July 25, 2011 , , , , , , ,

Thanks to blogger Larry Ferlazzo for bringing this BBC article to my attention.

An interesting article about how companies engineer sounds to manipulate perceptions about their products. Examples included creating a more substantial “thunk” to a car door’s closing, or the “potato-potato” cadence of a Harley Davidson’s exhaust.

It strikes me that paying attention to the characteristics of sounds in this way is really part of media literacy. In my music appreciation classes, we read an essay by Michel Chion “The Three Listening Modes”. Within the context of sound in film, Chion offers us three ways to approach a sound.

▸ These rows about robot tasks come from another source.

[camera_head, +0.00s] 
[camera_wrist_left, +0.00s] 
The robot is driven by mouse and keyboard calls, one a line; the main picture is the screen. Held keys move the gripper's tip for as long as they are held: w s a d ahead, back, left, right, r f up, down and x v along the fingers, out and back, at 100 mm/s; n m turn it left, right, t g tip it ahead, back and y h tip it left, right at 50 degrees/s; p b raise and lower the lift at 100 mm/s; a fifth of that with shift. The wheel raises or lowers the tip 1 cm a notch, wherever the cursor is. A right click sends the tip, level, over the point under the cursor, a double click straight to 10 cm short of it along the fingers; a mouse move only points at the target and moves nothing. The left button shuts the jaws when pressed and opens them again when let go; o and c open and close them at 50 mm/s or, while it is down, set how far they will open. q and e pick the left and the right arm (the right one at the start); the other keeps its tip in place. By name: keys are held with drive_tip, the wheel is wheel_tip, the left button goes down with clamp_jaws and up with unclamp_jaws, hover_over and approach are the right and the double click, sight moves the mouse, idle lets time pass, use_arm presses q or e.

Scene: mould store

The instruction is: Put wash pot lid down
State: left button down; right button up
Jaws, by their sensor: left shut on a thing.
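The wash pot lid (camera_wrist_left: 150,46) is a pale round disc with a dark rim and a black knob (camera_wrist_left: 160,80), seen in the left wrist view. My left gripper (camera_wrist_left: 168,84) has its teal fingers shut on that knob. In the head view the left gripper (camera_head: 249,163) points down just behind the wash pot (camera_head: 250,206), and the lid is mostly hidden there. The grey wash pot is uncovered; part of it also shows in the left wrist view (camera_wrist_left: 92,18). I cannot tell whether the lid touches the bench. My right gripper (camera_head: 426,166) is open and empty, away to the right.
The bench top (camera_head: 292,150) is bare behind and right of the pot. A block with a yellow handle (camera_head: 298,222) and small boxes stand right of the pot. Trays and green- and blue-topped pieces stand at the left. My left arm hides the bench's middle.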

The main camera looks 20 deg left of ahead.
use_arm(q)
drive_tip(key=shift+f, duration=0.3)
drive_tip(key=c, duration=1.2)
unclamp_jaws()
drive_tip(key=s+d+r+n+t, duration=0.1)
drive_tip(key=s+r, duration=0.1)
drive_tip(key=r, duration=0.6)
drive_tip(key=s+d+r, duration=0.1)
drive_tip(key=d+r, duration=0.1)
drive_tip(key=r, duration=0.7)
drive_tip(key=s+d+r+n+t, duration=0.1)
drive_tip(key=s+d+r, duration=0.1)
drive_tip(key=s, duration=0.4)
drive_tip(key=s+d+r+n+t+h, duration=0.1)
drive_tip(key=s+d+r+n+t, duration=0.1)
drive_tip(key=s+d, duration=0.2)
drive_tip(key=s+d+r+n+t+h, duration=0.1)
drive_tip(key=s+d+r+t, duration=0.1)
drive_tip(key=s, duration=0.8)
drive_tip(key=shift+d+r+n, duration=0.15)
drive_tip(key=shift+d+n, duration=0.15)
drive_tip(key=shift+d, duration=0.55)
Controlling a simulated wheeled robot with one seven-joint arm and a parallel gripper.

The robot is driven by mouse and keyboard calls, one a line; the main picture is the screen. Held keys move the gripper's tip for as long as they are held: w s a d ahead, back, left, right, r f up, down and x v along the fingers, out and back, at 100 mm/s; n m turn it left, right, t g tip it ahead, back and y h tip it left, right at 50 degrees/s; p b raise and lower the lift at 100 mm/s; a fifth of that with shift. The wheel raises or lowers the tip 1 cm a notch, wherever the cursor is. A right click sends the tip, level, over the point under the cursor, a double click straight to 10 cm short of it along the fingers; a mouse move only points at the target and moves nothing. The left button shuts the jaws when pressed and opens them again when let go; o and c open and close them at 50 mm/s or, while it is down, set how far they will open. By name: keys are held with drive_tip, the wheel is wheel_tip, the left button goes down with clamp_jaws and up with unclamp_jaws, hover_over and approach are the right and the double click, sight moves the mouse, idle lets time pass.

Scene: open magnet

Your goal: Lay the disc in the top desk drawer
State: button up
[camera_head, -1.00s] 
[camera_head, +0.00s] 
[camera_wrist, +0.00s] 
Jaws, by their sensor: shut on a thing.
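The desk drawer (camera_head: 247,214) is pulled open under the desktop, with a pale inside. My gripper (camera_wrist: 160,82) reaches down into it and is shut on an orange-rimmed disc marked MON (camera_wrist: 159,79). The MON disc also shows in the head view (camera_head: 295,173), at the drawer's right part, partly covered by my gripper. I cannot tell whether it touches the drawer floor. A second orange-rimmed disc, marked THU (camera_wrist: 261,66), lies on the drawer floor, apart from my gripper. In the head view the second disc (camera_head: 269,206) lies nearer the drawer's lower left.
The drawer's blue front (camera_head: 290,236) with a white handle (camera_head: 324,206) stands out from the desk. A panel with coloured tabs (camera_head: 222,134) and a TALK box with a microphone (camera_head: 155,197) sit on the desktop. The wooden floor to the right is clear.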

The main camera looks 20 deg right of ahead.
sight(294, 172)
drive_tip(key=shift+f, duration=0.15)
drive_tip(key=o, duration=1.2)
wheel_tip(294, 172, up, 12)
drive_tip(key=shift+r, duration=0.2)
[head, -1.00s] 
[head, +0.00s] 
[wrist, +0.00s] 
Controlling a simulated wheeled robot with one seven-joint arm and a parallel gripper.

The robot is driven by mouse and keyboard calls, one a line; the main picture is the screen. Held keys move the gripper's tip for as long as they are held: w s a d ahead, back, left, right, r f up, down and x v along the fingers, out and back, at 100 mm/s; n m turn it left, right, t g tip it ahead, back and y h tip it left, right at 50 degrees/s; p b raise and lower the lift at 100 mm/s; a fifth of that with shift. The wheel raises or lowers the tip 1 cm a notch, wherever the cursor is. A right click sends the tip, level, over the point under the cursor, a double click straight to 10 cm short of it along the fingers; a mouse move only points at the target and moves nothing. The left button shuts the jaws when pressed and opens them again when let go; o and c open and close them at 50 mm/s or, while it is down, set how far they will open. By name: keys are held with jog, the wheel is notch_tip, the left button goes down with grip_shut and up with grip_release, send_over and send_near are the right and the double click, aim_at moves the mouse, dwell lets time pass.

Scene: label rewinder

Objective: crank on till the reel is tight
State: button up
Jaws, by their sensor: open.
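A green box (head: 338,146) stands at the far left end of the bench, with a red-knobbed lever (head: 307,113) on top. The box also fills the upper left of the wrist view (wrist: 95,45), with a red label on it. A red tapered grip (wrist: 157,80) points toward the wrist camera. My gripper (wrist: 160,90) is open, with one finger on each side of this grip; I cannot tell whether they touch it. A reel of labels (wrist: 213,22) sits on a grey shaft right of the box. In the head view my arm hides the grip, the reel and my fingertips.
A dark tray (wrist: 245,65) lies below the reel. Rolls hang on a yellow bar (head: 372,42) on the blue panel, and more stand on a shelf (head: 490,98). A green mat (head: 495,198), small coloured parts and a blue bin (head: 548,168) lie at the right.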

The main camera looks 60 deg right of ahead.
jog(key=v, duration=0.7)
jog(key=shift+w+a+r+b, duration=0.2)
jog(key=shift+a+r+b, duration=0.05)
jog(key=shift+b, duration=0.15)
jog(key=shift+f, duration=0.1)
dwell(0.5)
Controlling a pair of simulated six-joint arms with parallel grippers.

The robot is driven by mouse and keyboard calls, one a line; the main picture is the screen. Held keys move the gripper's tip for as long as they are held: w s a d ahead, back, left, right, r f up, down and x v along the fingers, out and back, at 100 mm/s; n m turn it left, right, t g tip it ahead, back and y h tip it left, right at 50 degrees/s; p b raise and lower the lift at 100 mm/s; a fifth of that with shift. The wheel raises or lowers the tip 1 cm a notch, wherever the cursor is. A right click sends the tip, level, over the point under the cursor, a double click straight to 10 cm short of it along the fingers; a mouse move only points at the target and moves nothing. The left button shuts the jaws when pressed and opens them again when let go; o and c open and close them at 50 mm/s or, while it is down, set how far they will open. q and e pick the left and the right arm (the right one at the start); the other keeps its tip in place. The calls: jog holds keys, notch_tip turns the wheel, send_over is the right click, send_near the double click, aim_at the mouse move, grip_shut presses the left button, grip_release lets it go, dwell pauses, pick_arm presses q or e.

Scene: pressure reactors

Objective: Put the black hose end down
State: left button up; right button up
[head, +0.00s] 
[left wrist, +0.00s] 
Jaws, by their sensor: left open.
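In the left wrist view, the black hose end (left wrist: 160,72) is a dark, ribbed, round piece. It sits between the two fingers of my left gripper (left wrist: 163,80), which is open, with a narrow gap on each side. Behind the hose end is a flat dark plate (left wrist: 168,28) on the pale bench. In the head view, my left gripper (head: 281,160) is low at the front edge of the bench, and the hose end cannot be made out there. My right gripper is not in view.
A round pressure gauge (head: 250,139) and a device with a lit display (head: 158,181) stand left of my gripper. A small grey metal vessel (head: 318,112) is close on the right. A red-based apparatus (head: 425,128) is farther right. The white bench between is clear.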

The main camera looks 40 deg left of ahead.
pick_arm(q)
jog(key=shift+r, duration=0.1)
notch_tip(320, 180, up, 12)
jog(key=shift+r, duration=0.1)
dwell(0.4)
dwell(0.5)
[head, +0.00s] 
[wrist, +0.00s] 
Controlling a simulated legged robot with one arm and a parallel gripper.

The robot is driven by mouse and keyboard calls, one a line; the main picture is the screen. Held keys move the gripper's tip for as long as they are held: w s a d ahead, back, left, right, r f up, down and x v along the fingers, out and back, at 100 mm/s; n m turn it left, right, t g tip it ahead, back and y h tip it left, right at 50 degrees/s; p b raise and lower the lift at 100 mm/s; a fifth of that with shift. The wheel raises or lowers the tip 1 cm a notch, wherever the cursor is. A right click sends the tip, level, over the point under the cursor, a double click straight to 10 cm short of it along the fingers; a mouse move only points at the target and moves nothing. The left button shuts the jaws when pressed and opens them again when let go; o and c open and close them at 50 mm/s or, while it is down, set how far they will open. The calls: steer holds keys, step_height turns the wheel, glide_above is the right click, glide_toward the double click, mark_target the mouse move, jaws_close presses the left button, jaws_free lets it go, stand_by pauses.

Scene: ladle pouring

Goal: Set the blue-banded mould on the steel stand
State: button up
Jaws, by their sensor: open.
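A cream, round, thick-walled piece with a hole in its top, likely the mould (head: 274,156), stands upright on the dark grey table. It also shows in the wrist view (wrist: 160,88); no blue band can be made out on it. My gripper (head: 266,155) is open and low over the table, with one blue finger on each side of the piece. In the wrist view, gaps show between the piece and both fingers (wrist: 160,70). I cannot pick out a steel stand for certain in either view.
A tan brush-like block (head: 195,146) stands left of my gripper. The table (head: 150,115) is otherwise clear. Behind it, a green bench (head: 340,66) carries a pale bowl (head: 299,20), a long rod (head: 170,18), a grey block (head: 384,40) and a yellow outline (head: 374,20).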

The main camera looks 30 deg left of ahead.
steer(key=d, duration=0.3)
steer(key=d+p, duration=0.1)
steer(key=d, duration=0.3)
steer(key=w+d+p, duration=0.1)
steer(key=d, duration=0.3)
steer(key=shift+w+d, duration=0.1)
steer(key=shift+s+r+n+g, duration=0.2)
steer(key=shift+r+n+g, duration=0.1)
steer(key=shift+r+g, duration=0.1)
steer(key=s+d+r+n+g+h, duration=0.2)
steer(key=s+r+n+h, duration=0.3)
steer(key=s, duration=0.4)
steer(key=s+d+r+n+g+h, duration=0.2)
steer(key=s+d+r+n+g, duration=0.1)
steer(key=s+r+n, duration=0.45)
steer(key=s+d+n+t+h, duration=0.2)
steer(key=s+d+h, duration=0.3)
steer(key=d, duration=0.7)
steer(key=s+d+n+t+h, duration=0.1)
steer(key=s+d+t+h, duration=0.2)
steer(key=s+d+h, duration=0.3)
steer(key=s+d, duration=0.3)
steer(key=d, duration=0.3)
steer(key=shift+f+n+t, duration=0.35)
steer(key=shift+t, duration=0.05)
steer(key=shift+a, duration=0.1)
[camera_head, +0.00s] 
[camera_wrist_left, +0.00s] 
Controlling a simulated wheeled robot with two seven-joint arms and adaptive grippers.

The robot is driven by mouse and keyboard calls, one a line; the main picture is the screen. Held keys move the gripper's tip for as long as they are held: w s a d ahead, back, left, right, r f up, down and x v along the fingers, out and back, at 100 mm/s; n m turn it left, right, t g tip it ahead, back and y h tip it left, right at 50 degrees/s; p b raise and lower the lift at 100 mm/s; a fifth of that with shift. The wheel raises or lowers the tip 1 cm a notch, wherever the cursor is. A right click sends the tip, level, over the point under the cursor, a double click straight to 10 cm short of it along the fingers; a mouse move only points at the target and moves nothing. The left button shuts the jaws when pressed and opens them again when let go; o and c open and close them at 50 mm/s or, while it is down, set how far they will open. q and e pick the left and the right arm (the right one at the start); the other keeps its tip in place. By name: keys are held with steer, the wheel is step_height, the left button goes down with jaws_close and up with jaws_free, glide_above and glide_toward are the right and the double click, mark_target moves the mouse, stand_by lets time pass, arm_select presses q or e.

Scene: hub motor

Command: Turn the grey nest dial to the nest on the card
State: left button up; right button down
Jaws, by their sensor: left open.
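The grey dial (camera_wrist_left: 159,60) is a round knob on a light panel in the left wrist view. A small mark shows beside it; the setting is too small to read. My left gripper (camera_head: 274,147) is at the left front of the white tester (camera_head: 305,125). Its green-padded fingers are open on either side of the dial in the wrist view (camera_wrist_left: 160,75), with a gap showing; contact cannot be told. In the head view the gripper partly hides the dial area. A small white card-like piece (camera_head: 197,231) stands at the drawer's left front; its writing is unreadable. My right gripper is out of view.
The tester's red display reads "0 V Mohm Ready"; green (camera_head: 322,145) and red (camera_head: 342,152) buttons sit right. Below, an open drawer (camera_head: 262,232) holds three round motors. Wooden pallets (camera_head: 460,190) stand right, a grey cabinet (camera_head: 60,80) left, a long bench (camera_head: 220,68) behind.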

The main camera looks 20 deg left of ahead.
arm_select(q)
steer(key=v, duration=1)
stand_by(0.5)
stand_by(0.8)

1. Causal Listening: Identifying a sound’s source abstracted from other cues to the sound.

2. Semantic listening: listening to a sound for it’s symbolic meaning, not it’s acoustical properties, as in language.

3. Reduced listening: named by the composer Pierre Schaffer, this refers to identifying the qualities of sound itself, independent of it’s causal or semantic meanings.

It interests me that, according to the article, Harley Davidson sued Japanese motorcycle manufacturers claiming that the Japanese exhaust notes were too similar to the Harleys. Through Chion’s lens of “modes”, Harley Davidson believes that its exhaust sounds have semantic meaning as brand-identifiers!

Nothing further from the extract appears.